The Toronto experience
        Toronto also thought it had a site with an unlimited lifespan. I remember driving along a bucolic country road, admiring the autumn leaves, and passing unexpectedly by Toronto\’s Keele Valley landfill – a grey mound, the highest point in an otherwise flat landscape.
        Toronto closed Keele Valley two years ago. First it tried to truck its garbage to an abandoned mine in Kirkland Lake, in northern Ontario. When that plan fell through, Toronto arranged to ship its garbage, 907,000 tonnes a years, across the border into Michigan. It used to cost $12 a tonne to dump. It now costs $52 a tonne to truck it to Michigan.
        The U.S. states used to welcome the income from fees. Virginia alone expects to receive $76 million a year from New York. But now they\’re saying they don\’t want to be a dumping ground for other cities\’ refuse.

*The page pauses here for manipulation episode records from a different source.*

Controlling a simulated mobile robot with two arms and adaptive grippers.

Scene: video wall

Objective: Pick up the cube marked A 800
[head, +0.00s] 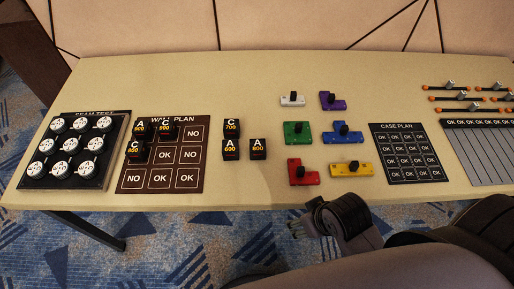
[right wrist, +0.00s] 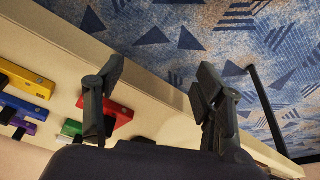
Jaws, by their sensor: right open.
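The black cube marked A 800 (head: 258,149) stands on the table in the head view, close to the right of a cube marked A 600 (head: 230,150). A cube marked C 700 (head: 231,128) stands behind that one. My right gripper (head: 311,222) is at the table's front edge, to the right of and nearer than the A 800 cube, apart from it. In the right wrist view its two fingers (right wrist: 155,85) are spread with nothing between them. The A 800 cube cannot be made out there. My left gripper is not in view.
More black cubes stand on the wall plan board (head: 190,177). A red block (head: 303,178) and a yellow block (head: 351,171) lie near my right gripper, with green, blue, white and purple ones behind. The case plan board (head: 408,180) lies to the right. Table in front of the cubes is clear.

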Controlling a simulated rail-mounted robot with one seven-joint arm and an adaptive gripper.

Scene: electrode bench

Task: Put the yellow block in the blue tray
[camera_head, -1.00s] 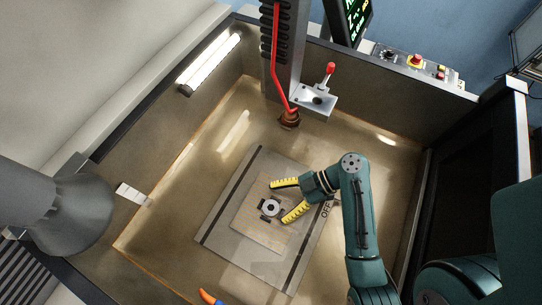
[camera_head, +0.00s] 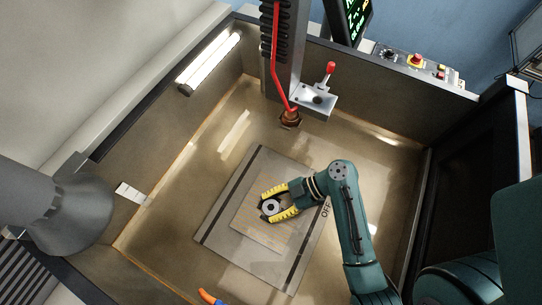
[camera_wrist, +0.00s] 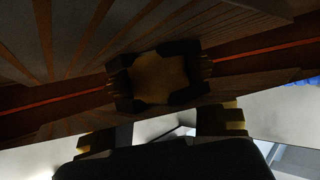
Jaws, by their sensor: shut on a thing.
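I see no yellow block and no blue tray in these frames.
The grey plate (camera_head: 226,226) lies on the tank floor, enclosed by walls. A copper-coloured electrode head (camera_head: 290,118) hangs above the plate's far side, with a red cable. An orange and blue item (camera_head: 209,297) is at the bottom edge. The floor to the left is clear.

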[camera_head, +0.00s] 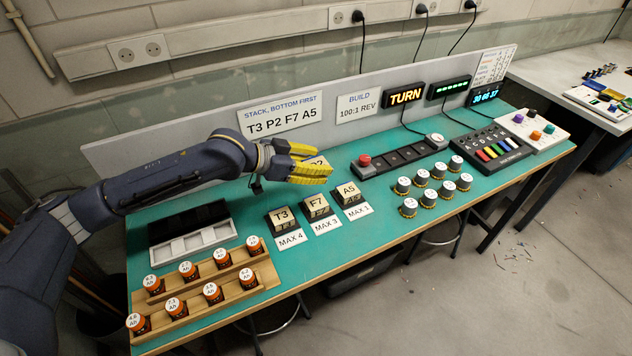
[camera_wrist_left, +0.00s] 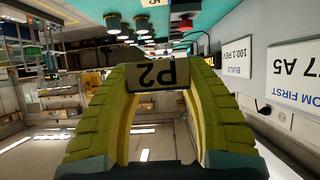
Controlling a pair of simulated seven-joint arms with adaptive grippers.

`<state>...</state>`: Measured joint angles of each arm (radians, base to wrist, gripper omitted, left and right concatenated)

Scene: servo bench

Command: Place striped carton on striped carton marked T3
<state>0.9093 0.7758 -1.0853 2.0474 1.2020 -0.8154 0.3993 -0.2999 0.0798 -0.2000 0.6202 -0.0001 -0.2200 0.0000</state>
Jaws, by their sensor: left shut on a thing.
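My left gripper (camera_head: 318,170) has yellow ribbed fingers and is shut on the carton marked P2 (camera_head: 317,160). It holds this carton in the air above the bench, behind the row of cartons. In the left wrist view the P2 carton (camera_wrist_left: 158,75) sits between the two fingertips with its label upside down. The carton marked T3 (camera_head: 282,216) stands on the green bench at the left of the row, toward the front left of the gripper, with nothing on it. Its stripes are too small to make out. My right gripper is not in view.
Cartons F7 (camera_head: 317,205) and A5 (camera_head: 349,191) stand right of T3, with MAX cards in front. A stack sign (camera_head: 282,115) reads T3 P2 F7 A5. A grey tray (camera_head: 193,242) and a wooden rack (camera_head: 240,281) lie left.

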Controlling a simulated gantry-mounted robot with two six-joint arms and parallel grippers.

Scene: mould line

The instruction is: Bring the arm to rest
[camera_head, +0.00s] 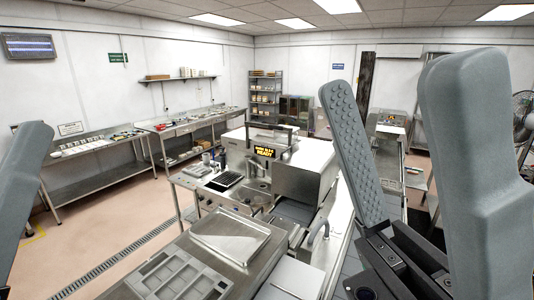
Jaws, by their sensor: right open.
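My right gripper (402,95) is large in the foreground at the right of the head view. Its two grey fingers point up and stand wide apart, with nothing between them. The inner finger's pad is textured, and dark linkage shows at its base. Of my left gripper (24,190), only one grey finger shows, cut off by the left edge. Its other finger is out of view, so its opening does not show. Neither gripper visibly touches anything.
A steel machine with a lit display (264,152) stands in the middle. In front is a metal counter with a compartment tray (178,277) and a flat plate (230,236). Steel benches (95,150) line the left wall. The pinkish floor (110,215) at left is mostly clear.

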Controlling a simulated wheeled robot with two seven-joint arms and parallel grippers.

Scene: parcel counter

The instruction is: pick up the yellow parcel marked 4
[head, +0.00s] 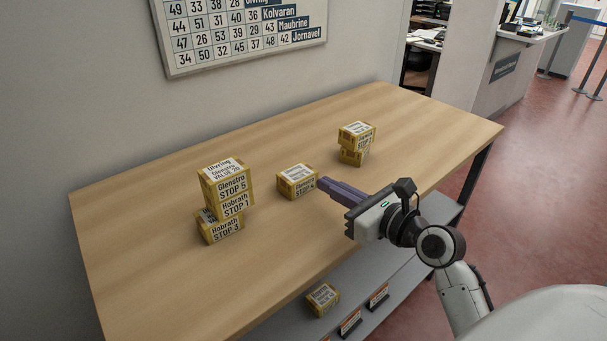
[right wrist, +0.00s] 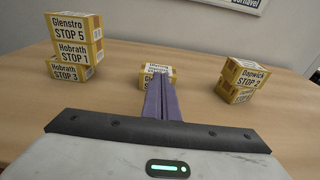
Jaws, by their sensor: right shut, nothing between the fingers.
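The yellow parcel marked STOP 4 (head: 297,182) sits alone on the wooden table, between two stacks. In the right wrist view the same parcel (right wrist: 157,72) is straight ahead, partly hidden behind my fingers. My right gripper (head: 326,187) is shut and empty, its fingertips at the parcel's right side in the head view; I cannot tell whether they touch it. The right gripper (right wrist: 163,82) also shows its two purple fingers pressed together in the right wrist view. My left gripper is not in view.
A left stack has STOP 5 (head: 231,184) on top, STOP 1 (head: 236,206) below and STOP 3 (head: 221,228) at the bottom. Two stacked parcels (head: 355,136) stand right of the marked one. Another parcel (head: 322,299) lies on the grey lower shelf (head: 385,285). The table's front left is clear.

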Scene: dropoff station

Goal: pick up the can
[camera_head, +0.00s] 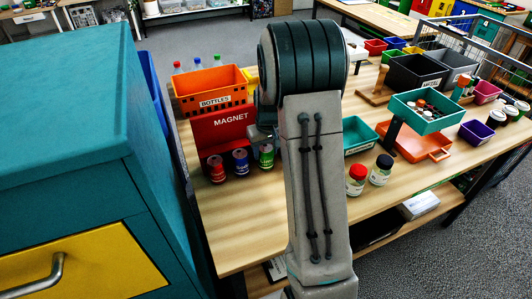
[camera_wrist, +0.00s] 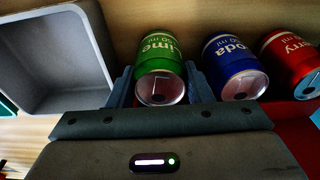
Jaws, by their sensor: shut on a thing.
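A green lime can (camera_head: 266,156) stands on the wooden table at the right end of a row of three cans. In the wrist view the green can (camera_wrist: 160,50) lies between the two fingers of my gripper (camera_wrist: 161,82), one finger on each side of it. My gripper is shut on it. A blue soda can (camera_head: 241,162) stands beside it, and a red cherry can (camera_head: 216,169) stands beyond the blue one. Both also show in the wrist view, blue (camera_wrist: 233,62) close to one finger and red (camera_wrist: 290,58) farther right. My arm hides part of the gripper in the head view.
A red magnet panel (camera_head: 222,127) stands behind the cans, with an orange bottles crate (camera_head: 210,88) farther back. A grey bin (camera_wrist: 58,60) is left of the green can in the wrist view. Two jars (camera_head: 368,175) stand right of my arm. Bare table lies in front.

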        So Toronto has gone on a recycling binge. Toronto originally just had blue boxes for recyclables. Then grey boxes. Then green boxes for organic wastes. Yard waste has to go into biodegradable paper bags.
        Toronto citizens now sort everything before it goes out to the curb. Households have turned into private recycling depots. (Apartment complexes are another story – let\’s not go there.)
        The recycling program is working. Toronto had hoped to divert 30 per cent of the garbage that used to go to landfill by the end of 2003. In fact, they hit 32 per cent.
        The next stage is harder. They want to achieve 60 per cent diversion by 2006, and 100 per cent by 2010. (The original goal was 90 per cent, but idealistic city councillors upped the ante.)

The forgotten factor
        When I was in Toronto in October, newspapers were full of articles praising or blasting Toronto\’s recycling program.
        Some argued that Toronto had out-recycled any other North American city. Lester Brown of the Earth Policy Institute questions those claims. He says that Los Angeles recycles 44 per cent of its garbage, Chicago 47 per cent, and Seattle and Minneapolis both close to 60 per cent – all higher than Toronto\’s 32 per cent.
        Others argued that Toronto\’s goals were unrealistic and would only lead to disillusionment.
        But I don\’t remember seeing, in all those articles, any reference to the only long-term solution for the amount of garbage produced.
        Buy less.
        It\’s that simple. Buy less.
        Perhaps that\’s an unthinkable thought in our economy – especially just before Christmas, the biggest retail bonanza of the year.
        Shopping, buying, consuming – these are the holy grail of North America, as untouchable as India\’s sacred cows. When president George Bush wanted to hearten his country after the September 11 attacks, he told them to get out and shop.

Flawed assumptions
        Our whole economy is founded on the assumption of endless growth. We buy houses, expecting their value to rise. We invest in mutual funds and corporate shares, counting on continued growth. We build factories and big-box retail outlets to seduce even more people into becoming consumers.
        Our towns and cities develop Official Community Plans for residents who haven\’t even thought of moving there yet.
        As Lester Brown points out, we have become a throwaway society. We use facial tissues instead of handkerchiefs. We use disposable paper towels, disposable table napkins, and throwaway beverage containers.
        “In perhaps the ultimate insult,” Brown adds, “the shopping bags that are used to carry home throwaway products are themselves designed to be discarded.”
        Suggest that endless growth in consumption is not the answer, may never happen, perhaps should never happen, and our whole economic house of cards wobbles like a Lombardy poplar in a gale.
        Without endless growth, most people will wail, there is nothing to look forward to. Investments will not automatically appreciate. Pension plans will suffer. Businesses will stagnate. Employment will go flat. We cannot expect to graduate to bigger houses, or move up to a Mercedes.
        But buying less is, in fact, the only solution that will work. Just as the only absolutely guaranteed way to lose weight is to eat less. Obesity is not a problem in India or Ethiopia. Most of our diets are an attempt to cling to the best of both worlds – losing weight while still eating the foods we like best.
        In the same way, most garbage reduction programs are attempts to make better use of the output while consuming as much as ever.
        Computer programmers have an acronym – GIGO – that stands for “garbage in, garbage out.” As long as we continue to purchase more, we will inevitably have more to discard.
        So what will force us to change? Most of us hug our preconceptions close to our hearts. They are our version of reality, an irresistible force that rides roughshod over alternate views. We change those preconceptions only when they encounter an immoveable object, a conflicting reality that we can no longer deny.
        Maybe the garbage crisis is it.